Près d’un quart de siècle plus tard, la finale de 1991 contre l’Etoile Rouge à Bari reste un traumatisme. L’OM la domine et doit la gagner à tous les coups mais perd aux tirs au but.  » On s’est mis trop de pression « , signale Waddle.  » On avait la meilleure équipe d’Europe, tout le monde restait sur le souvenir de nos matches contre Milan, on savait tout faire. On était agressifs dès qu’il fallait l’être, on était calmes quand ça ne servait à rien de s’exciter. A la limite, ce n’était même pas difficile pour Goethals de mettre une machine de guerre sur le terrain. Ça devait être plus compliqué pour lui de rendre Tapie heureux. C’était ça, son vrai défi…  »

Avi Assouly raconte que  » l’affaire Dragan Stojkovic a été le gros nuage des années Goethals à l’OM. C’était un diable, un des meilleurs joueurs de l’histoire du foot yougoslave, il avait été nominé dans l’équipe idéale de la Coupe du Monde l’année précédente.  » Il était arrivé de l’Etoile Rouge, où il était capitaine. Mais le jour de la finale, il n’était pas à 100 % et Goethals l’a laissé sur le banc.  » Il est rentré pour les dernières minutes et il a fait un malheur, il les a rendus fous « , continue Assouly.  » Tout le monde s’est dit à ce moment-là qu’il aurait dû être titularisé, ou au moins monter plus tôt. Tapie s’en est mêlé, a fait remarquer qu’avec Stojkovic dans l’équipe de départ, Marseille aurait sans doute gagné.  » Cette défaite a d’ailleurs poussé le président à mettre Goethals dans l’ombre pour la saison suivante et à le remplacer par Ivic, qui ne tiendra pas longtemps avant d’être remplacé par son prédécesseur.

 » Pour moi, s’il y a eu une erreur, elle a été commise avant le match, et Goethals n’y était pour rien « , estime Bernès.  » Tapie et moi, on avait décidé de préparer cette finale dans un camp retranché. Comme si on allait jouer notre peau, notre vie. Ce n’était pas la bonne approche et on l’a reconnu.  » Avi Assouli retient que  » la presse n’a pas pu voir les joueurs et le staff pendant une semaine, c’était l’armée, n’importe quoi, ils ne pouvaient même pas voir leur famille.  »  » Le fait d’être coupés du monde leur a fait perdre une partie de leur énergie « , confirme Mario Albano.

Club Med Munich

Pour la finale de 1993 contre Milan à Munich, on change tout. Plus de bunker, plus de camp militaire mais une prépa portes ouvertes. Rudi Völler, joueur à l’OM, renseigne un centre d’entraînement fréquenté par l’équipe allemande, en périphérie.  » Tapie et moi, on s’est dit qu’il ne fallait pas toujours une rigueur absolue, on avait retenu les leçons de la première finale « , se souvient Bernès.  » A Munich, ça rigolait, des anciens joueurs nous ont rendu visite. C’était le Club Med.  » Assouly a gardé les images de  » mecs qui se jetaient des seaux d’eau, de Waddle qui est passé, de Tapie qui a participé à un entraînement. C’était franchouillard, à la bonne franquette.  »

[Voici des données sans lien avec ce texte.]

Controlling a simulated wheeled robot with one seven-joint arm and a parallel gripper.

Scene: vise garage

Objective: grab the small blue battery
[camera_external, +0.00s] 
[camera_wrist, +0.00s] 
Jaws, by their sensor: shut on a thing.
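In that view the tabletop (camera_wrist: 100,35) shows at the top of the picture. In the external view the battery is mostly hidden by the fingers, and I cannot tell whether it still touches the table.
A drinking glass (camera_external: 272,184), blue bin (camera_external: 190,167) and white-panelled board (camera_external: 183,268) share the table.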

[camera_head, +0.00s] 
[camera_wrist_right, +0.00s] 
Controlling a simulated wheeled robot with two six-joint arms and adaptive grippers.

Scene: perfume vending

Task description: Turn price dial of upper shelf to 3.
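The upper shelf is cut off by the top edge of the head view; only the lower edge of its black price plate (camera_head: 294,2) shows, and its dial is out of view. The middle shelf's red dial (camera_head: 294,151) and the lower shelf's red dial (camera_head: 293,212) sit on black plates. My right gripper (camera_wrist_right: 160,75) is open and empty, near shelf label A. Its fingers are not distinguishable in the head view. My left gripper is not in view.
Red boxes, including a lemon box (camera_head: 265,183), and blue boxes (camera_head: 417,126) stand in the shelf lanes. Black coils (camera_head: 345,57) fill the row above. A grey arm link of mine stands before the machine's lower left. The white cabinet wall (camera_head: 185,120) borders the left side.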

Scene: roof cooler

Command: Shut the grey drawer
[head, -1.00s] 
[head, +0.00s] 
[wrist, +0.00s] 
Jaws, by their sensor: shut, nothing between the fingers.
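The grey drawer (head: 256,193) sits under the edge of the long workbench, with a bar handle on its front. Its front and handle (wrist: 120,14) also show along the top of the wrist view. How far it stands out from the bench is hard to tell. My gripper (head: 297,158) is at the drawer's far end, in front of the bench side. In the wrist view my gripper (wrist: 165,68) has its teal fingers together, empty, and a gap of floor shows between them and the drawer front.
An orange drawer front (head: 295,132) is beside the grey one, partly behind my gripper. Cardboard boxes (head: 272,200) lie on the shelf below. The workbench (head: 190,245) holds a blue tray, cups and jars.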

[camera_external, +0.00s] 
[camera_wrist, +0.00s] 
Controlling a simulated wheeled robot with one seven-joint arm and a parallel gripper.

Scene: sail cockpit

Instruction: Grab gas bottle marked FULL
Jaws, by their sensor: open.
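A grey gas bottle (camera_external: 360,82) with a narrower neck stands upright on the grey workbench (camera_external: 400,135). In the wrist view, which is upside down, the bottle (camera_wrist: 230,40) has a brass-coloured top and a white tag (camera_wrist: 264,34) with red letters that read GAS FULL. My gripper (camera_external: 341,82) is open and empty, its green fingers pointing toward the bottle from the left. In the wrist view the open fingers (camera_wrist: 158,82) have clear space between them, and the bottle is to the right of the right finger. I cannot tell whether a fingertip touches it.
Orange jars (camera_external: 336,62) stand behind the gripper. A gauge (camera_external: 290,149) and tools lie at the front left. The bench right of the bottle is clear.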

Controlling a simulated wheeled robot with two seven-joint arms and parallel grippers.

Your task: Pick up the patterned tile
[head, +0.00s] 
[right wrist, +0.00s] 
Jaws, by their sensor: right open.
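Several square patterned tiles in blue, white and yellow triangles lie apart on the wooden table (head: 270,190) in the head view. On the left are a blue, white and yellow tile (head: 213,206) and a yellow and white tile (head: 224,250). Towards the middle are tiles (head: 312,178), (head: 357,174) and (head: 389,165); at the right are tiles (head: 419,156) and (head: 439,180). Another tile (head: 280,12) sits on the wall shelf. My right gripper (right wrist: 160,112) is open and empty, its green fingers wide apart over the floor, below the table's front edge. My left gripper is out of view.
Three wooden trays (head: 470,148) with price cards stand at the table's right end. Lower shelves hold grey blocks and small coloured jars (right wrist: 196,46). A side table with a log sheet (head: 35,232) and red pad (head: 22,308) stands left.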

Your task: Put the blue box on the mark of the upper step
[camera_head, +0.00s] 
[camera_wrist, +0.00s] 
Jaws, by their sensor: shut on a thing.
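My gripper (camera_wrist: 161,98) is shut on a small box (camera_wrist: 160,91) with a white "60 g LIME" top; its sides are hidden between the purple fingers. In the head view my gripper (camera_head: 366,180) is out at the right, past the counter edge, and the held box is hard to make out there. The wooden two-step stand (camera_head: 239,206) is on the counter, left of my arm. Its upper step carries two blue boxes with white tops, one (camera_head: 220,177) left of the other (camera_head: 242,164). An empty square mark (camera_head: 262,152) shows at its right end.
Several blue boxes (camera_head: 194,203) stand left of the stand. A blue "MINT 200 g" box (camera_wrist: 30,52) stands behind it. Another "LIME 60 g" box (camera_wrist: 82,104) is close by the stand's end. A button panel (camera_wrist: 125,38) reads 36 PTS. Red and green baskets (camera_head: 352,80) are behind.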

Autant l’OM était favori contre l’Etoile Rouge, autant il est outsider contre Milan.  » FabioCapello a fait l’erreur de ne pas titulariser Papin « , poursuit l’ex-commentateur radio.  » Il était mort de faim. Milan nous a pris de haut. Mais bon, tu rejoues ce match 100 fois, ils le gagnent 99 fois. Ils ont loupé trop d’occasions. L’OM marque son but sur une contre-attaque. Boli demandait son remplacement, il était un peu blessé, il faisait des signes au banc. Le staff de Goethals était en communication par talkie-walkie avec la direction. Ivic, qui était conseiller du président, a dit : -Presidente, Boli pas sortir. Tapie a dit : -Il meurt sur le terrain. Et Boli marque quelques minutes plus tard.  »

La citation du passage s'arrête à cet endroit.